**What to produce**
Reproduce each line exactly. Skip none.

━━ Provided data ━━

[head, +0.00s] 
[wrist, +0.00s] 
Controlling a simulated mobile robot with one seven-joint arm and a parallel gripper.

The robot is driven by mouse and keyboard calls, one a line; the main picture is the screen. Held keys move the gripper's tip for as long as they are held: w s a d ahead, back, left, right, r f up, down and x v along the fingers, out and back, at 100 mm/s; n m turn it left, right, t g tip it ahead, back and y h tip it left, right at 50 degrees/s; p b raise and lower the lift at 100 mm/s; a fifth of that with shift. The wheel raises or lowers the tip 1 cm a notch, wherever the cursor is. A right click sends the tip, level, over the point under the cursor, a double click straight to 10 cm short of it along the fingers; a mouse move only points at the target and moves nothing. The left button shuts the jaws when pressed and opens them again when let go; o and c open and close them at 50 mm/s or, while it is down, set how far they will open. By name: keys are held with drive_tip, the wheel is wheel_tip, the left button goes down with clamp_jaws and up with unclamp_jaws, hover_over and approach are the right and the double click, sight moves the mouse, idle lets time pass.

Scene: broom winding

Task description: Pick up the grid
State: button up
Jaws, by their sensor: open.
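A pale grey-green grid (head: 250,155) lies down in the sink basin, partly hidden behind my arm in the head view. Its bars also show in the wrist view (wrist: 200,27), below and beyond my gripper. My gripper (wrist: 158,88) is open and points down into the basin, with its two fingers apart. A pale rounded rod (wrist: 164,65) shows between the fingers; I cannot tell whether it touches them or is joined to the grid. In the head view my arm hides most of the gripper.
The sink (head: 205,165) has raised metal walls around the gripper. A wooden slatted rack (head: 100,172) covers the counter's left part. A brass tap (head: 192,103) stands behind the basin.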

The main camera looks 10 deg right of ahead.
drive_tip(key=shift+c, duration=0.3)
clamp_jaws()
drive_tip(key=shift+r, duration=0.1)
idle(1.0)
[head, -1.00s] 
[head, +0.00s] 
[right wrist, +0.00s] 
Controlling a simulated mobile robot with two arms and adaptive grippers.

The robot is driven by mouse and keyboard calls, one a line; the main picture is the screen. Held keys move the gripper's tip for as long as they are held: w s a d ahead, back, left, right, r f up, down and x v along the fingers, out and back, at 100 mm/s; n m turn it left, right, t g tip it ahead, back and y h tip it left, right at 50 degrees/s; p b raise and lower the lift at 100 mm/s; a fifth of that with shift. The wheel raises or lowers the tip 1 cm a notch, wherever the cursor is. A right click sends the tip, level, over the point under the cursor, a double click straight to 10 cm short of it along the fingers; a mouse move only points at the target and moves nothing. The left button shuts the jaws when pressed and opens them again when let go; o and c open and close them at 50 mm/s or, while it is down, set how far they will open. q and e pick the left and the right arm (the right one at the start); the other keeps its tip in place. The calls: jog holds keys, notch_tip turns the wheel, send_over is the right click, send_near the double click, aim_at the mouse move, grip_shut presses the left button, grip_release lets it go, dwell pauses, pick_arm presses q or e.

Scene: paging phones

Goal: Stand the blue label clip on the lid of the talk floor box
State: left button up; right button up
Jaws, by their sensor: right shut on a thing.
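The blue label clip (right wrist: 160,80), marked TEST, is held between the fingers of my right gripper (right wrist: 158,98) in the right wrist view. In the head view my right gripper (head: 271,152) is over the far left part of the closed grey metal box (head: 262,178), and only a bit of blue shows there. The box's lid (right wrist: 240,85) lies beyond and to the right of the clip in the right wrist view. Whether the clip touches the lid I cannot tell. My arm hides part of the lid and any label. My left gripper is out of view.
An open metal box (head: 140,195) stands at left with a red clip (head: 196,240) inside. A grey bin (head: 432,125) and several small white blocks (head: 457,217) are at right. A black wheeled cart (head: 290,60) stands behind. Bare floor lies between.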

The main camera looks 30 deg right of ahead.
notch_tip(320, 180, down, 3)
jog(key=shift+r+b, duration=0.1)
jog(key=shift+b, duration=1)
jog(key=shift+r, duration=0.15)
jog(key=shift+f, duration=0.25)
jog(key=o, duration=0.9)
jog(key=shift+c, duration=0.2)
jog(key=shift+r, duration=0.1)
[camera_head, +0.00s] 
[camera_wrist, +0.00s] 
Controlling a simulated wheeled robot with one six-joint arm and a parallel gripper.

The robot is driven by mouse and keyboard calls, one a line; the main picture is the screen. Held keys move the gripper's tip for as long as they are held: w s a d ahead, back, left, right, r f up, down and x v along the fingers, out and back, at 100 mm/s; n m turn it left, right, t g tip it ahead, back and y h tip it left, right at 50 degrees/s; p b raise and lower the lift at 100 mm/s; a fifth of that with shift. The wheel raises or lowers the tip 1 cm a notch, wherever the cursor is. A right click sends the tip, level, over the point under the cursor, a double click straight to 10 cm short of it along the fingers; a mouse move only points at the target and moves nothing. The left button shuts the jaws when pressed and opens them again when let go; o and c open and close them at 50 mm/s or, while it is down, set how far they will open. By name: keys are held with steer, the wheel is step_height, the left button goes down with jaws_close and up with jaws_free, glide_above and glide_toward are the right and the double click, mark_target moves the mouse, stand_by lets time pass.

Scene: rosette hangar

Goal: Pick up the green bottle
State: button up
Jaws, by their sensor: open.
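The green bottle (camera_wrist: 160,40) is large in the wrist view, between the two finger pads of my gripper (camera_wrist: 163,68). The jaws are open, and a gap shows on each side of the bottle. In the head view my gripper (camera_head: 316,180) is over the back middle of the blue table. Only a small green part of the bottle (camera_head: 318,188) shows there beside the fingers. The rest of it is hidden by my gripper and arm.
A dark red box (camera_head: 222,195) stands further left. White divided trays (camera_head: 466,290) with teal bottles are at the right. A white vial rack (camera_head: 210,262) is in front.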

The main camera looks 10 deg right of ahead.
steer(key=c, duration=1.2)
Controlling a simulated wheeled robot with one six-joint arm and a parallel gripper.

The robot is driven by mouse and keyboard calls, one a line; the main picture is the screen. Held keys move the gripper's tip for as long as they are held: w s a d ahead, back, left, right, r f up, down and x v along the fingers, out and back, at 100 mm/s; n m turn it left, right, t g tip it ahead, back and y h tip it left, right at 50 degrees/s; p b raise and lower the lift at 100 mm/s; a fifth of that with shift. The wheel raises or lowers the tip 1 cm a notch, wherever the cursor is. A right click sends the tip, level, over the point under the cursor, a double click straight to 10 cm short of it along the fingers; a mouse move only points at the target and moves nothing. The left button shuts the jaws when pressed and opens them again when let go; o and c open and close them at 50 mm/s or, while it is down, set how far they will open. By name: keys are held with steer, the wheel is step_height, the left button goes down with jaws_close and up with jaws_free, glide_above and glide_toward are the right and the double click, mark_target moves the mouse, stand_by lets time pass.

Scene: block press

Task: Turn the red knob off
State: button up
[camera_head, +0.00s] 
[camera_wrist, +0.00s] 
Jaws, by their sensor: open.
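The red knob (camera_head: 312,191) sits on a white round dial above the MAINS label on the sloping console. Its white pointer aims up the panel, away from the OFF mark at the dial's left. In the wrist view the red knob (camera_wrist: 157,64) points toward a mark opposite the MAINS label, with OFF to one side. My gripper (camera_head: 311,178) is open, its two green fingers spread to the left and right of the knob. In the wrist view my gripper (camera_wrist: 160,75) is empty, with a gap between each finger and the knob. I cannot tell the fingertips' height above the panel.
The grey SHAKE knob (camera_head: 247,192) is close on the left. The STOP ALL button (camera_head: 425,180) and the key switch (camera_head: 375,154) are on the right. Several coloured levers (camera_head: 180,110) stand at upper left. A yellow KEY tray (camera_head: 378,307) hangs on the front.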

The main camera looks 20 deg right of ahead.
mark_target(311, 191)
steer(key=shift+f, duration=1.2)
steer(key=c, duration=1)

━━━

**Response below**
[head, +0.00s] 
[wrist, +0.00s] 
Controlling a simulated mobile robot with one seven-joint arm and a parallel gripper.

The robot is driven by mouse and keyboard calls, one a line; the main picture is the screen. Held keys move the gripper's tip for as long as they are held: w s a d ahead, back, left, right, r f up, down and x v along the fingers, out and back, at 100 mm/s; n m turn it left, right, t g tip it ahead, back and y h tip it left, right at 50 degrees/s; p b raise and lower the lift at 100 mm/s; a fifth of that with shift. The wheel raises or lowers the tip 1 cm a notch, wherever the cursor is. A right click sends the tip, level, over the point under the cursor, a double click straight to 10 cm short of it along the fingers; a mouse move only points at the target and moves nothing. The left button shuts the jaws when pressed and opens them again when let go; o and c open and close them at 50 mm/s or, while it is down, set how far they will open. By name: keys are held with drive_tip, the wheel is wheel_tip, the left button goes down with clamp_jaws and up with unclamp_jaws, hover_over and approach are the right and the double click, sight moves the mouse, idle lets time pass.

Scene: broom winding

Task description: Pick up the grid
State: button up
Jaws, by their sensor: open.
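A pale grey-green grid (head: 250,155) lies down in the sink basin, partly hidden behind my arm in the head view. Its bars also show in the wrist view (wrist: 200,27), below and beyond my gripper. My gripper (wrist: 158,88) is open and points down into the basin, with its two fingers apart. A pale rounded rod (wrist: 164,65) shows between the fingers; I cannot tell whether it touches them or is joined to the grid. In the head view my arm hides most of the gripper.
The sink (head: 205,165) has raised metal walls around the gripper. A wooden slatted rack (head: 100,172) covers the counter's left part. A brass tap (head: 192,103) stands behind the basin.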

The main camera looks 10 deg right of ahead.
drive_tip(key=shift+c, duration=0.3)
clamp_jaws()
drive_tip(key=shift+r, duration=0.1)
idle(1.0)
[head, -1.00s] 
[head, +0.00s] 
[right wrist, +0.00s] 
Controlling a simulated mobile robot with two arms and adaptive grippers.

The robot is driven by mouse and keyboard calls, one a line; the main picture is the screen. Held keys move the gripper's tip for as long as they are held: w s a d ahead, back, left, right, r f up, down and x v along the fingers, out and back, at 100 mm/s; n m turn it left, right, t g tip it ahead, back and y h tip it left, right at 50 degrees/s; p b raise and lower the lift at 100 mm/s; a fifth of that with shift. The wheel raises or lowers the tip 1 cm a notch, wherever the cursor is. A right click sends the tip, level, over the point under the cursor, a double click straight to 10 cm short of it along the fingers; a mouse move only points at the target and moves nothing. The left button shuts the jaws when pressed and opens them again when let go; o and c open and close them at 50 mm/s or, while it is down, set how far they will open. q and e pick the left and the right arm (the right one at the start); the other keeps its tip in place. The calls: jog holds keys, notch_tip turns the wheel, send_over is the right click, send_near the double click, aim_at the mouse move, grip_shut presses the left button, grip_release lets it go, dwell pauses, pick_arm presses q or e.

Scene: paging phones

Goal: Stand the blue label clip on the lid of the talk floor box
State: left button up; right button up
Jaws, by their sensor: right shut on a thing.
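The blue label clip (right wrist: 160,80), marked TEST, is held between the fingers of my right gripper (right wrist: 158,98) in the right wrist view. In the head view my right gripper (head: 271,152) is over the far left part of the closed grey metal box (head: 262,178), and only a bit of blue shows there. The box's lid (right wrist: 240,85) lies beyond and to the right of the clip in the right wrist view. Whether the clip touches the lid I cannot tell. My arm hides part of the lid and any label. My left gripper is out of view.
An open metal box (head: 140,195) stands at left with a red clip (head: 196,240) inside. A grey bin (head: 432,125) and several small white blocks (head: 457,217) are at right. A black wheeled cart (head: 290,60) stands behind. Bare floor lies between.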

The main camera looks 30 deg right of ahead.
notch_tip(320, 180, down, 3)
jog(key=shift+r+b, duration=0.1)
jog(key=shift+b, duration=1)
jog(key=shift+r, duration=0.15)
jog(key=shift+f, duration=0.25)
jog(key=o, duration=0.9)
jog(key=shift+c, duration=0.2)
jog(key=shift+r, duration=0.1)
[camera_head, +0.00s] 
[camera_wrist, +0.00s] 
Controlling a simulated wheeled robot with one six-joint arm and a parallel gripper.

The robot is driven by mouse and keyboard calls, one a line; the main picture is the screen. Held keys move the gripper's tip for as long as they are held: w s a d ahead, back, left, right, r f up, down and x v along the fingers, out and back, at 100 mm/s; n m turn it left, right, t g tip it ahead, back and y h tip it left, right at 50 degrees/s; p b raise and lower the lift at 100 mm/s; a fifth of that with shift. The wheel raises or lowers the tip 1 cm a notch, wherever the cursor is. A right click sends the tip, level, over the point under the cursor, a double click straight to 10 cm short of it along the fingers; a mouse move only points at the target and moves nothing. The left button shuts the jaws when pressed and opens them again when let go; o and c open and close them at 50 mm/s or, while it is down, set how far they will open. By name: keys are held with steer, the wheel is step_height, the left button goes down with jaws_close and up with jaws_free, glide_above and glide_toward are the right and the double click, mark_target moves the mouse, stand_by lets time pass.

Scene: rosette hangar

Goal: Pick up the green bottle
State: button up
Jaws, by their sensor: open.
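The green bottle (camera_wrist: 160,40) is large in the wrist view, between the two finger pads of my gripper (camera_wrist: 163,68). The jaws are open, and a gap shows on each side of the bottle. In the head view my gripper (camera_head: 316,180) is over the back middle of the blue table. Only a small green part of the bottle (camera_head: 318,188) shows there beside the fingers. The rest of it is hidden by my gripper and arm.
A dark red box (camera_head: 222,195) stands further left. White divided trays (camera_head: 466,290) with teal bottles are at the right. A white vial rack (camera_head: 210,262) is in front.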

The main camera looks 10 deg right of ahead.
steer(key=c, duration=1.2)
Controlling a simulated wheeled robot with one six-joint arm and a parallel gripper.

The robot is driven by mouse and keyboard calls, one a line; the main picture is the screen. Held keys move the gripper's tip for as long as they are held: w s a d ahead, back, left, right, r f up, down and x v along the fingers, out and back, at 100 mm/s; n m turn it left, right, t g tip it ahead, back and y h tip it left, right at 50 degrees/s; p b raise and lower the lift at 100 mm/s; a fifth of that with shift. The wheel raises or lowers the tip 1 cm a notch, wherever the cursor is. A right click sends the tip, level, over the point under the cursor, a double click straight to 10 cm short of it along the fingers; a mouse move only points at the target and moves nothing. The left button shuts the jaws when pressed and opens them again when let go; o and c open and close them at 50 mm/s or, while it is down, set how far they will open. By name: keys are held with steer, the wheel is step_height, the left button goes down with jaws_close and up with jaws_free, glide_above and glide_toward are the right and the double click, mark_target moves the mouse, stand_by lets time pass.

Scene: block press

Task: Turn the red knob off
State: button up
[camera_head, +0.00s] 
[camera_wrist, +0.00s] 
Jaws, by their sensor: open.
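The red knob (camera_head: 312,191) sits on a white round dial above the MAINS label on the sloping console. Its white pointer aims up the panel, away from the OFF mark at the dial's left. In the wrist view the red knob (camera_wrist: 157,64) points toward a mark opposite the MAINS label, with OFF to one side. My gripper (camera_head: 311,178) is open, its two green fingers spread to the left and right of the knob. In the wrist view my gripper (camera_wrist: 160,75) is empty, with a gap between each finger and the knob. I cannot tell the fingertips' height above the panel.
The grey SHAKE knob (camera_head: 247,192) is close on the left. The STOP ALL button (camera_head: 425,180) and the key switch (camera_head: 375,154) are on the right. Several coloured levers (camera_head: 180,110) stand at upper left. A yellow KEY tray (camera_head: 378,307) hangs on the front.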

The main camera looks 20 deg right of ahead.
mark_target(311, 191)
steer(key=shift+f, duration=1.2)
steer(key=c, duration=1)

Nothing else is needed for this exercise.